[Dataset items]
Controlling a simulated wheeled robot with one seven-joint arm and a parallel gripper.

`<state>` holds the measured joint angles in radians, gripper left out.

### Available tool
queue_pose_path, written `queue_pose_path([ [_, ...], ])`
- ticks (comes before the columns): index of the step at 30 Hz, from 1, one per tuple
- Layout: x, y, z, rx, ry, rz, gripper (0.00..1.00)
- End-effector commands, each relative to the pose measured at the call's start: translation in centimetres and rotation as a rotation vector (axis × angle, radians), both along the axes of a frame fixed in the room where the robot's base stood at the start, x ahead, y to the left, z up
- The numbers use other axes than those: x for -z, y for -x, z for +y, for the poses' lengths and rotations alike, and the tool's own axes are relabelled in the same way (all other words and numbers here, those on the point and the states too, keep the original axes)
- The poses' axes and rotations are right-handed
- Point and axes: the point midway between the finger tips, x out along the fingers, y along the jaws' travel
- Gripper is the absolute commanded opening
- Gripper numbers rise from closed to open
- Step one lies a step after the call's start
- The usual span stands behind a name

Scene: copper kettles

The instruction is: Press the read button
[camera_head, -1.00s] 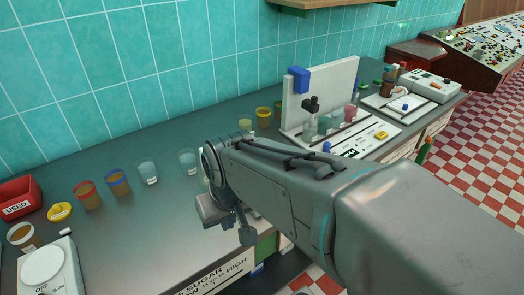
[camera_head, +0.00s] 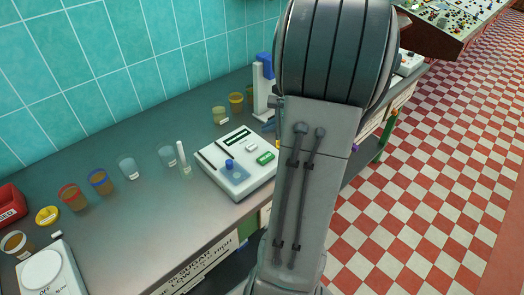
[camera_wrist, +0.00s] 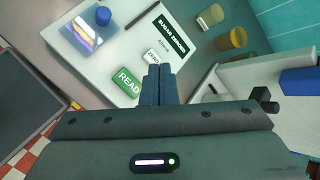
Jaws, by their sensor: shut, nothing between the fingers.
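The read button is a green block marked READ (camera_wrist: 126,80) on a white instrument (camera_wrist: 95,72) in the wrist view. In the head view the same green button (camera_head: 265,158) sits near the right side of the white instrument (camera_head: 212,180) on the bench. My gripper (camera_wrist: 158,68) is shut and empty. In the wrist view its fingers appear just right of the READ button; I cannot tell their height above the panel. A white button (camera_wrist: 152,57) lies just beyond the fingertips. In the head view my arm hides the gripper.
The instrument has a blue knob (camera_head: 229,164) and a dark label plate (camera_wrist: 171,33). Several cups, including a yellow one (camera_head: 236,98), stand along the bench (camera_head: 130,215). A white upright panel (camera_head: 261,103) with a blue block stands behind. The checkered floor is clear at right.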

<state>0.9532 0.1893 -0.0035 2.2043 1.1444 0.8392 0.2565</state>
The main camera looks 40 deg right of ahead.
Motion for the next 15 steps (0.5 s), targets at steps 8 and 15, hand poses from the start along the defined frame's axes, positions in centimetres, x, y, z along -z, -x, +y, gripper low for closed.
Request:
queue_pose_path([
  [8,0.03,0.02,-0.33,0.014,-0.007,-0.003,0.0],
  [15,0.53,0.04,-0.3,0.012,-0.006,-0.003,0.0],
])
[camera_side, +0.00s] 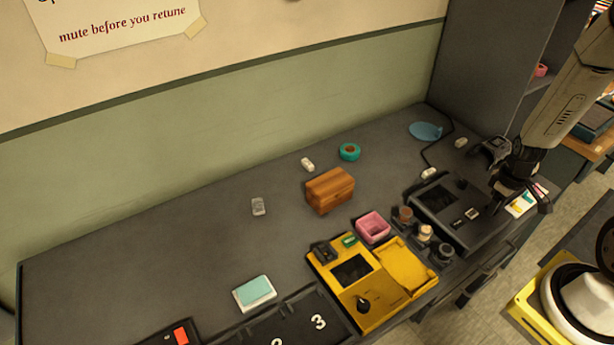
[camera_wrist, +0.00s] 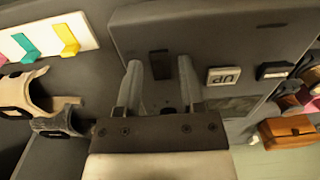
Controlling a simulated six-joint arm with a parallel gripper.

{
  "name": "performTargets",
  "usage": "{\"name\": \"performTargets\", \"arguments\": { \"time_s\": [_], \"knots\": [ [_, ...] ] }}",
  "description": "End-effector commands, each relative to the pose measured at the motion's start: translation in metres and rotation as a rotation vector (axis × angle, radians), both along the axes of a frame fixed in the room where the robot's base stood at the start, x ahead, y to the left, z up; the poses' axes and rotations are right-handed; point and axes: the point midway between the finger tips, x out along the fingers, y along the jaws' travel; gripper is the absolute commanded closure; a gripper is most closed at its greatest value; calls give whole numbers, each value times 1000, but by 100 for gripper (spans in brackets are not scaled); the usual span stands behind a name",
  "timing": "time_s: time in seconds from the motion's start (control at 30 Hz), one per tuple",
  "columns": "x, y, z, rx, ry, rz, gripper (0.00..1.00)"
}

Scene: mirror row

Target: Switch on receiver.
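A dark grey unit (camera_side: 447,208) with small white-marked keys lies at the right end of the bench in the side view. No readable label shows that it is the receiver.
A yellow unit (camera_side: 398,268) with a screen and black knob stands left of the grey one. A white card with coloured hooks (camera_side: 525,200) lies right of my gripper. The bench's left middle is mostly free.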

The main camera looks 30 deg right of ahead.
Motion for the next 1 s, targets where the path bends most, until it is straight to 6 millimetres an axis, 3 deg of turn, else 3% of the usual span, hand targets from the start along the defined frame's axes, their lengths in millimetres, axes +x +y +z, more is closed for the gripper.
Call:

**Task instructions**. Nothing but the lines from the one with "at the motion's" through the one with "The main camera looks 30 deg right of ahead." should be repeated, and each exactly.

**Complete output**.
  "description": "End-effector commands, each relative to the pose measured at the motion's start: translation in metres and rotation as a rotation vector (axis × angle, radians), both along the axes of a frame fixed in the room where the robot's base stood at the start, x ahead, y to the left, z up; the poses' axes and rotations are right-handed; point and axes: the point midway between the finger tips, x out along the fingers, y along the jaws' travel; gripper is the absolute commanded closure; a gripper is most closed at its greatest value; calls give whole numbers, each value times 1000, but by 100 for gripper (spans in brackets are not scaled); the usual span stands behind a name",
  "timing": "time_s: time in seconds from the motion's start (control at 30 Hz), one per tuple",
  "columns": "x, y, z, rx, ry, rz, gripper (0.00..1.00)"
}

Scene: mirror row

Target: Switch on receiver.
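A dark grey unit (camera_side: 447,208) with small white-marked keys lies at the right end of the bench in the side view. No readable label shows that it is the receiver.
A yellow unit (camera_side: 398,268) with a screen and black knob stands left of the grey one. A white card with coloured hooks (camera_side: 525,200) lies right of my gripper. The bench's left middle is mostly free.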

The main camera looks 30 deg right of ahead.

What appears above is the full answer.